As I wrote in the blog, even though it came from a response to crisis, I feel the CoC’s assertion of the IFComp as a safe space for all has made it permanently stronger (at least so long as its organizers continue to show willingness to enforce it). I feel glad to have ushered it into place.

On the more technical side of things, after the first full week of October I sank a day into coding and testing a way to allow authors to update their own entries, with updates appearing on the site through a per-entry changelog. I originally intended to just punt this technology and just manually handle updates myself, and so found myself overwhelmed by how quickly the update requests started rolling in, literally from the moment the judging period began.

I asked authors to please adhere to the honor system when updating their games through this system, using it only to fix flaws and not to extend or otherwise continue developing unfinished work. This allowed me to additionally address authors of entirely web-based entries, hosted elsewhere, who of course had the means to update their work however they’d like without needing to go through me or ifcomp.org. To the best of my knowledge no author abused their ability to update their work; some of the authors of remote-hosted work even used the new system just to add publicly visible changelog entries.

The extant rule that frees judges from any obligation to replay an updated game absolutely worked in my favor here; I would quote it quite a bit as I continued to refine and document the entry-updating system. I also maintained a course Stephen had set in past years by leaving all game files’ initial, non-updated versions in the all-in-one downloadable zipfile, for those judges who would rather play the games as they existed on-deadline. (Though, again, this would prove unenforceable with remote-hosted entries.)

What were the biggest challenges that you ran into?

Besides working through the crises described above — as well as transient technical issues like riding out the day-one traffic spike that swamped my unprepared server for a few hours — my most significant ongoing challenge involves the competition’s rules. Two rules in particular, author rules 3 and 4, caused the most friction and confusion among authors — as well as among would-be authors unpleasantly surprised to discover that they couldn’t enter their work.

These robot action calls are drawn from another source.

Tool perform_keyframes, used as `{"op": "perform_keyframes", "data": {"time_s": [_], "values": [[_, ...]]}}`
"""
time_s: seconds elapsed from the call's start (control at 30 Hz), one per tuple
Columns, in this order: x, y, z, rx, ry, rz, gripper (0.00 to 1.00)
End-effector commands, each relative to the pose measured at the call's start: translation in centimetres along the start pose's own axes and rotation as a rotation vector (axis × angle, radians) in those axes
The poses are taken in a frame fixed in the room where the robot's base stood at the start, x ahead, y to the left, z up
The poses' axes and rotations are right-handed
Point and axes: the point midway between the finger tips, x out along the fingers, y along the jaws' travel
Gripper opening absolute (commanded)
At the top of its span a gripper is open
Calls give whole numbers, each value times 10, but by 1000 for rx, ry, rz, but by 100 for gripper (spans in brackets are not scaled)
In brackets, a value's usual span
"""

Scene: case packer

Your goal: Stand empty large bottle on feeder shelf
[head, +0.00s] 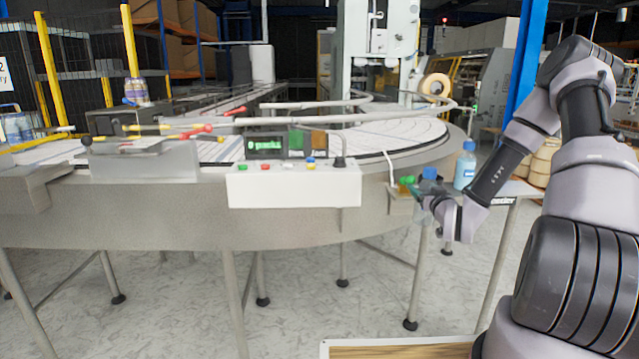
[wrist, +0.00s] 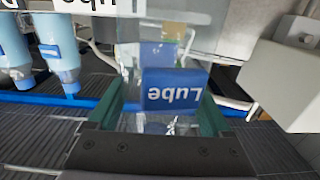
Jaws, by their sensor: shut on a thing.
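My gripper (wrist: 160,112) is shut on a clear, see-through large bottle with a blue "Lube" label (wrist: 172,90). The green fingers lie on both sides of it, and the label reads upside down in the wrist view. No coloured contents show in it. In the head view my gripper (head: 424,190) is at the right end of the machine, beside a narrow shelf (head: 502,197) with lettering on its front edge. A light blue bottle with a blue cap (head: 465,165) stands there. Where the held bottle's base is relative to the shelf cannot be told.
Light blue bottles (wrist: 65,65) show at the left of the wrist view, near a blue rail (wrist: 50,98). A pale box-shaped part (wrist: 285,85) is at the right. A control box (head: 293,185) and round conveyor table (head: 400,140) lie left of my gripper.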

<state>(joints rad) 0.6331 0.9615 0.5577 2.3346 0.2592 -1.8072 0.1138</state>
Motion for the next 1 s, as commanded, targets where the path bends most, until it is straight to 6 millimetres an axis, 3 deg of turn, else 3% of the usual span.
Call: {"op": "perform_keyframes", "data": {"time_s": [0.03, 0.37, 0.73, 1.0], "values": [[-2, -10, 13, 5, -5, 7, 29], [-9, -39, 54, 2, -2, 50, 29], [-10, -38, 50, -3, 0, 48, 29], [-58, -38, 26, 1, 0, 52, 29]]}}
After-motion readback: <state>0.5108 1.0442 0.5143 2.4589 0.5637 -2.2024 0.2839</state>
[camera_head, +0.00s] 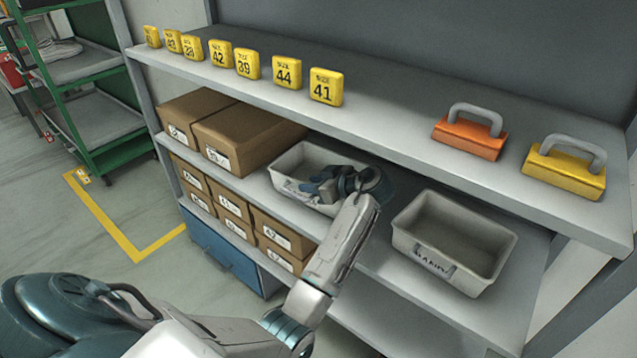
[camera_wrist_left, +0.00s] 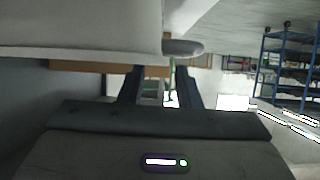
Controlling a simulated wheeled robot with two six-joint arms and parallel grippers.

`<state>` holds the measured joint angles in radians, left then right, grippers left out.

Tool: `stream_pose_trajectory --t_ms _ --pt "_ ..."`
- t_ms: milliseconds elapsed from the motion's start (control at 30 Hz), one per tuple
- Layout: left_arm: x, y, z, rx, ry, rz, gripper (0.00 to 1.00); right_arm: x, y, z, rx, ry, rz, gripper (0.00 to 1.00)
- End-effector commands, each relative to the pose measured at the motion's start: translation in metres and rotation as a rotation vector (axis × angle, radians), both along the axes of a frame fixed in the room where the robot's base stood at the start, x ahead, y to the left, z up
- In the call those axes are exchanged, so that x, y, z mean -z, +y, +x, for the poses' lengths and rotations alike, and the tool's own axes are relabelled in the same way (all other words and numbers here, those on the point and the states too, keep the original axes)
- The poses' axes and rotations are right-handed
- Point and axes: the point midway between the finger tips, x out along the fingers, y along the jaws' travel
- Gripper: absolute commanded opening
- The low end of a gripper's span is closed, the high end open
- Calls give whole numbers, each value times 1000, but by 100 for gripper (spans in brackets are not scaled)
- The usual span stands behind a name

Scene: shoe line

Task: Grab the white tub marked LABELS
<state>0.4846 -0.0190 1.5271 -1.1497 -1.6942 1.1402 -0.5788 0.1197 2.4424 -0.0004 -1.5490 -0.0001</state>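Two white tubs stand on the middle shelf. The left tub (camera_head: 296,163) has a label on its front, mostly covered by my left gripper and too hidden to read. The right tub (camera_head: 402,240) is empty inside and has a dark-lettered front label, which I cannot read surely. My left gripper (camera_head: 312,188) is at the front of the left tub, and whether it touches the tub is unclear. In the left wrist view its fingers (camera_wrist_left: 160,90) stand apart, with a pale surface close above them and no object clearly between them. My right gripper is out of view.
The upper shelf (camera_head: 400,130) overhangs the tubs and carries yellow size blocks (camera_head: 247,64), an orange handled block (camera_head: 468,138) and a yellow one (camera_head: 563,170). Cardboard boxes (camera_head: 247,137) crowd the left of the middle shelf. A green rack (camera_head: 100,120) stands far left.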

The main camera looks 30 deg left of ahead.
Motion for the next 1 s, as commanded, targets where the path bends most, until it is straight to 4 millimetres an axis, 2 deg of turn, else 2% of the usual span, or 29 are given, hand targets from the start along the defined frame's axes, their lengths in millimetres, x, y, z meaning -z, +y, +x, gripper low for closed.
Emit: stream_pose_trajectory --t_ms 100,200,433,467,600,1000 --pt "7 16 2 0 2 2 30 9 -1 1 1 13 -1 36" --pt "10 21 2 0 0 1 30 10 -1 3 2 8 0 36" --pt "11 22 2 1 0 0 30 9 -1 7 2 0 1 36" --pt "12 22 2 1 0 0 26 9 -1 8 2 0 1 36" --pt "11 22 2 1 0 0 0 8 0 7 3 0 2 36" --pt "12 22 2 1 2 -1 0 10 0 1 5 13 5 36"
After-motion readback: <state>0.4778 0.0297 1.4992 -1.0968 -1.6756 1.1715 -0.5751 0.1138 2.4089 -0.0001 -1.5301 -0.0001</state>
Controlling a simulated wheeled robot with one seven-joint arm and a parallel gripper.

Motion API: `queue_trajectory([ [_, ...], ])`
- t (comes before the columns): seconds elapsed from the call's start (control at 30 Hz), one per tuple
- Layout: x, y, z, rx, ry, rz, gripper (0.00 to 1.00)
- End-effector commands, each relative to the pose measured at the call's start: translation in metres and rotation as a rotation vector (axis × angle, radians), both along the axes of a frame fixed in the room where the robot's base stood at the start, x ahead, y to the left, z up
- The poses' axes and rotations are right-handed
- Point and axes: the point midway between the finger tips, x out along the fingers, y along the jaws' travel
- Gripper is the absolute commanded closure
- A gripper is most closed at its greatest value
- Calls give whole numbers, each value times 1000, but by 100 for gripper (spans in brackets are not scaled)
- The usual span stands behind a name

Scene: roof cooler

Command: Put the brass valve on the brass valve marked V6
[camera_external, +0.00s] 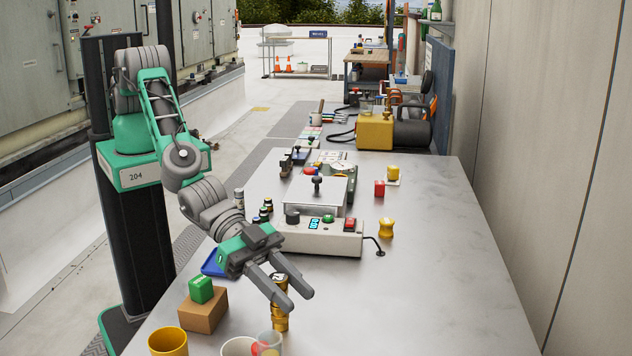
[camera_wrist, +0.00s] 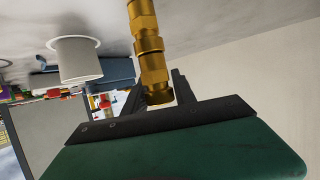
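A brass valve column (camera_external: 280,322) stands upright near the front of the grey table, with a pale label on its top. In the wrist view the brass column (camera_wrist: 152,68) shows several ringed segments. I cannot tell whether it is one valve or two stacked, and no V6 mark is readable. My gripper (camera_external: 297,301) reaches down to it from the upper left, its two fingers spread apart around or beside the upper part. In the wrist view my gripper (camera_wrist: 160,78) looks open, with the brass end between the fingers. Finger contact is unclear, and one finger partly hides the brass.
A yellow cup (camera_external: 168,342), white cup (camera_external: 237,347) and clear glass (camera_external: 268,345) stand close by. A green block (camera_external: 201,290) sits on a brown box (camera_external: 203,311) to the left. A white control unit (camera_external: 320,240) stands behind.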

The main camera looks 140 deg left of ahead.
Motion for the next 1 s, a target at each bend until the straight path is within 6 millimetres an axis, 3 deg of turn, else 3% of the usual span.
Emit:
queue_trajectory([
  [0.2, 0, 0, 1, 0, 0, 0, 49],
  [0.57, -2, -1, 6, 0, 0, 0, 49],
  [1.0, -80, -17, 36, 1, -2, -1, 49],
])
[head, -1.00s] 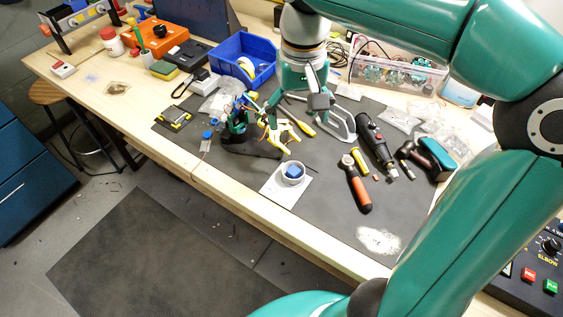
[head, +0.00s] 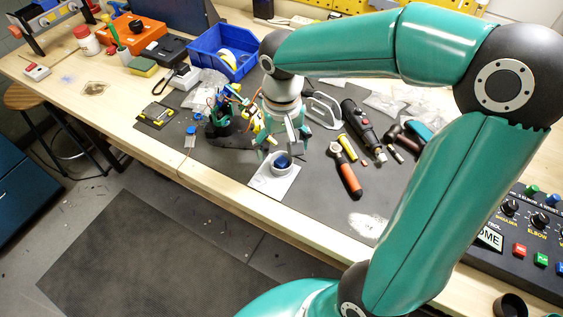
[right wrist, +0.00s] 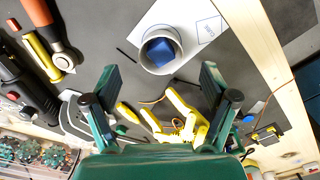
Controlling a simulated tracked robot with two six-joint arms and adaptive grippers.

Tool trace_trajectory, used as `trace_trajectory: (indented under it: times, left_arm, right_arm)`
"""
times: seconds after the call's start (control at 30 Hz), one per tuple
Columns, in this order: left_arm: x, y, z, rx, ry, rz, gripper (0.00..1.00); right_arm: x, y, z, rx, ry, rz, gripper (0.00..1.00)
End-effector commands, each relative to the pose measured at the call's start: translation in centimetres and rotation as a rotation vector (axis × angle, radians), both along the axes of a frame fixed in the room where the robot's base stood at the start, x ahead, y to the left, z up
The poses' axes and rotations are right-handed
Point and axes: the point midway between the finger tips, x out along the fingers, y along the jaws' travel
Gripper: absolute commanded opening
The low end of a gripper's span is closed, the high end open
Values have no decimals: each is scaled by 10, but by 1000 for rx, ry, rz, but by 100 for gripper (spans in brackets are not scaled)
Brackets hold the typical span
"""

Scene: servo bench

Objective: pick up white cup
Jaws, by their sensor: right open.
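The white cup (head: 276,168) stands upright on a white card (head: 266,187) near the front edge of the bench, with something blue (head: 284,162) inside it. In the right wrist view the cup (right wrist: 147,62) lies beyond the fingertips, roughly between them and toward the top. My right gripper (head: 281,152) is open and empty, just above and behind the cup in the head view; its fingers (right wrist: 157,80) are spread apart in the wrist view. The cup appears apart from both fingers. My left gripper is not in view.
A blue bin (head: 222,50) stands behind. Bare mat (head: 315,205) lies right of the card.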

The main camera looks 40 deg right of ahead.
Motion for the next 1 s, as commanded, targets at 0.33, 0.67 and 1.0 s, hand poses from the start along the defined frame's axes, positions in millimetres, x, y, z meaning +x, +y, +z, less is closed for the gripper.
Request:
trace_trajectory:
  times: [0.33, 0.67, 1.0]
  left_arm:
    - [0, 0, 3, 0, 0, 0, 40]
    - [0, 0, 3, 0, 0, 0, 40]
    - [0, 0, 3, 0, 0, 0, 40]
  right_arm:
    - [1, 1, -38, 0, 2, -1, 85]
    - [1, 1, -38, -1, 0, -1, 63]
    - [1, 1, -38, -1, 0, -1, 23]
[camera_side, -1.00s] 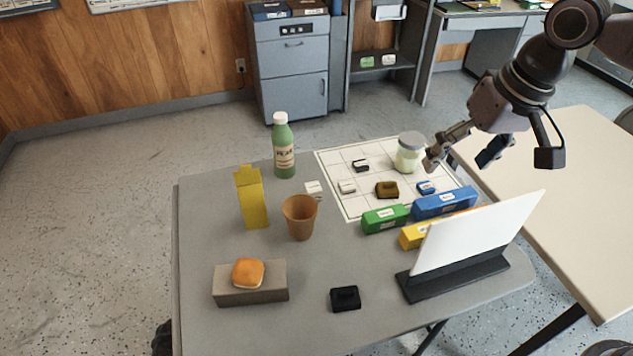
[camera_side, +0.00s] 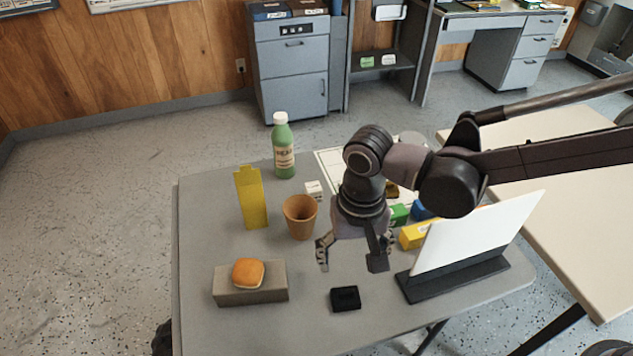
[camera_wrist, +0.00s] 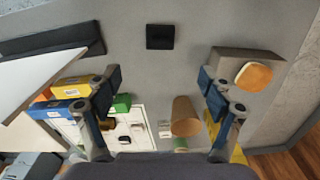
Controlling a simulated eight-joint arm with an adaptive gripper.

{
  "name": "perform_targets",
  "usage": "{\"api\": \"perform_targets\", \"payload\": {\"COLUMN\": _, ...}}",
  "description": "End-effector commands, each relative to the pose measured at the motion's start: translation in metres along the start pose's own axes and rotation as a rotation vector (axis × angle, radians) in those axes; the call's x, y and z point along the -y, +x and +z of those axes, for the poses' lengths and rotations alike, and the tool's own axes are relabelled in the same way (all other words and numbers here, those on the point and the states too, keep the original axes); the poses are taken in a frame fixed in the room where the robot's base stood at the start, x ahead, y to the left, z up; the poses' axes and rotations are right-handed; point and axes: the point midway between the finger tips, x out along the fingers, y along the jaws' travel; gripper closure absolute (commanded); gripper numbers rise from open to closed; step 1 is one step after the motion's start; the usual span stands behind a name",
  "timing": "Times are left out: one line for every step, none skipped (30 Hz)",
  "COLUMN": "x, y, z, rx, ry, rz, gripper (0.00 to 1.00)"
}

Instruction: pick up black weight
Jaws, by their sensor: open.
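The black weight (camera_side: 345,298) is a small dark block lying on the grey table near its front edge. It also shows in the wrist view (camera_wrist: 160,37), at the top middle, beyond the fingertips. My gripper (camera_side: 350,262) is open and empty, pointing down above the table, a little behind and above the weight in the side view. Its two fingers stand wide apart in the wrist view (camera_wrist: 161,85), with nothing between them touching them. The weight is fully visible in both views.
A white board on a dark stand (camera_side: 453,279) stands right of the weight. A grey block (camera_side: 250,294) with an orange bun (camera_side: 248,272) lies left. A brown cup (camera_side: 300,219), yellow carton (camera_side: 251,199) and green bottle (camera_side: 283,150) stand behind. Table around the weight is clear.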

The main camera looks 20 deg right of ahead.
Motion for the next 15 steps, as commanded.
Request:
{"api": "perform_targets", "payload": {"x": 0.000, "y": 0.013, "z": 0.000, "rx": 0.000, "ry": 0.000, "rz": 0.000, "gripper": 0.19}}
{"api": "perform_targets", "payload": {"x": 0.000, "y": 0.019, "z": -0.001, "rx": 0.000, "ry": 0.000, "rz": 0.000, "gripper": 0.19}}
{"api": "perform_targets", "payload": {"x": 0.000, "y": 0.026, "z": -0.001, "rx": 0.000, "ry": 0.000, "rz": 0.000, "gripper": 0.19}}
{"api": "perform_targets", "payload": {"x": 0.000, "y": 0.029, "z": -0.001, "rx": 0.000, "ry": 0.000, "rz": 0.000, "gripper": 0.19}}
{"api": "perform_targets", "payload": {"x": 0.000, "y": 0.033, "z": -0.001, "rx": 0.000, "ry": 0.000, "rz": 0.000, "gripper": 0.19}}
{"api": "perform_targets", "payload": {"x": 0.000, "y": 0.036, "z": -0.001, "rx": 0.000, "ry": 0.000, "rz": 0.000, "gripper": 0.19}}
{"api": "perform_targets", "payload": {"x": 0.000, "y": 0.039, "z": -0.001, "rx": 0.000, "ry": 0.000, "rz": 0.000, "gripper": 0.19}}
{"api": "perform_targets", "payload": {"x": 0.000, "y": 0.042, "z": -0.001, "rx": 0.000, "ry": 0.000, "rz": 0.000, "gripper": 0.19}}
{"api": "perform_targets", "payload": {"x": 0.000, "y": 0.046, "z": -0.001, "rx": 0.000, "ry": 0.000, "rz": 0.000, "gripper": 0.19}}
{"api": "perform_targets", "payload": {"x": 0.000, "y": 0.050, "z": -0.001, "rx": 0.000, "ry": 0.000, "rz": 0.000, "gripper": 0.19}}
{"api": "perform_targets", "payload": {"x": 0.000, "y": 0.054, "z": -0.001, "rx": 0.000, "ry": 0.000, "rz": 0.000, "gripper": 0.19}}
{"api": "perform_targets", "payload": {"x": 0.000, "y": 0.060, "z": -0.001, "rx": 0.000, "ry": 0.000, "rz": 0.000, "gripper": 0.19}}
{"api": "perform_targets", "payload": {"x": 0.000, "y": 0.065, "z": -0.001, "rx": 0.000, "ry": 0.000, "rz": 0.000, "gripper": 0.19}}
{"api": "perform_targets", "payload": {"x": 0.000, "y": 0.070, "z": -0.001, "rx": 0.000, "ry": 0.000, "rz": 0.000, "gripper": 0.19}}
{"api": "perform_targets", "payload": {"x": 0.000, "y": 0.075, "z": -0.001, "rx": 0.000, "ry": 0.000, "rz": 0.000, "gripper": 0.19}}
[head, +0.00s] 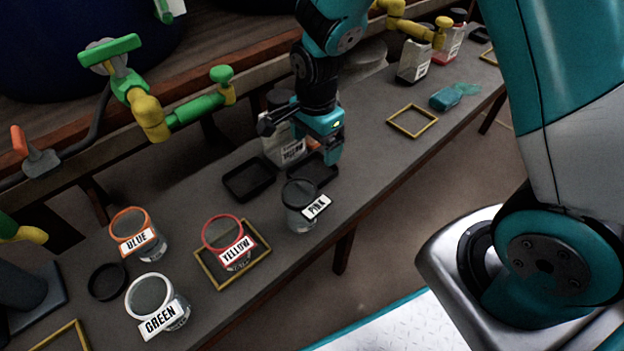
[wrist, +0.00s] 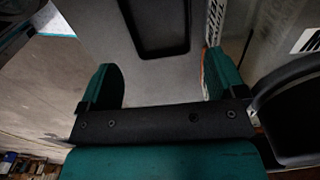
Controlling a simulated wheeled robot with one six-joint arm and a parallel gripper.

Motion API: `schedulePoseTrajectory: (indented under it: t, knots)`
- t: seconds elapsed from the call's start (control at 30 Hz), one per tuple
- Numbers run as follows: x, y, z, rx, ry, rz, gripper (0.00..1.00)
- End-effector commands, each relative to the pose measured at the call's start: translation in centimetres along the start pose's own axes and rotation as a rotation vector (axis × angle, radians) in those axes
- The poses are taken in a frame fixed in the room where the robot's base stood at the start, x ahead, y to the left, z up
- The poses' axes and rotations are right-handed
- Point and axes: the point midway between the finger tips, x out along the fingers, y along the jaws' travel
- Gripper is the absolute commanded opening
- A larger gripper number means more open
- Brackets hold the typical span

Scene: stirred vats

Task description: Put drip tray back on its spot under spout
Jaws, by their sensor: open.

To the best of my current knowledge, both of these rules trace their history to IFComp’s origins as a contest tightly bound to the two Usenet newsgroups that, between them, essentially contained 100% of all internet-based IF discussion. (There used to be another rule that forbade anyone from discussing or writing about the competition during the six-week voting period. This fell away some years ago as obviously impossible to enforce any longer. The fact that this once did seem like a reasonable restriction does speak a lot to how much the IF world has changed since the IFComp started.)

Answering many questions about it over time gave me much stronger affinity for Rule 3, which forbids entry of previously released work. This is the rule that disappointed many hopeful authors, and in particular I took no joy in repeatedly breaking the bad news to students feeling proud of a game they wrote for a class and had, as part of the process, published to Playfic or the like. I don’t currently think that’s reason enough to kill or weaken the rule, but I did gain fresh awareness that it runs counter to expectations within the larger independent game-making community. In that light, the rule deserves a deeper look.

Rule 4, barring discussion from authors before the end of voting, proved — and continues to prove — much thornier. I thought it quite clear-cut at first, but the many questions, confusions, and perhaps-infractions that continue to come to my attention makes clear this rule’s utter murkiness.

Based both on concerns brought to me directly and conversations among others I observed, I fear that many authors spent much of last year interpreting this rule according to best-guess, and the fact that I myself changed its wording at least once last year (a reaction to one author making an honestly clever trailer for their entry in the days before judging began) didn’t help matters. Since the 2014 comp ended, I have received mail from folks worried that their letting slip in public their entent to enter the 2015 contest meant that they had disqualified themselves. Just today, I overheard someone on Twitter expressing sadness that their plans to blog about an IF they hope to write this year means that they can’t enter it into the IFComp. I really don’t think that’s its intended effect at all.

Rule 4’s perceived capriciousness moves it to the top of my list of IFComp aspects to reconsider at the start of this year. I feel successful in my examination of first principles for the IFComp’s 20th iteration, and look forward to applying the experience of the past year, as well as the IF community’s continued counsel, to make the IFComp’s foundations that much stronger for 2015.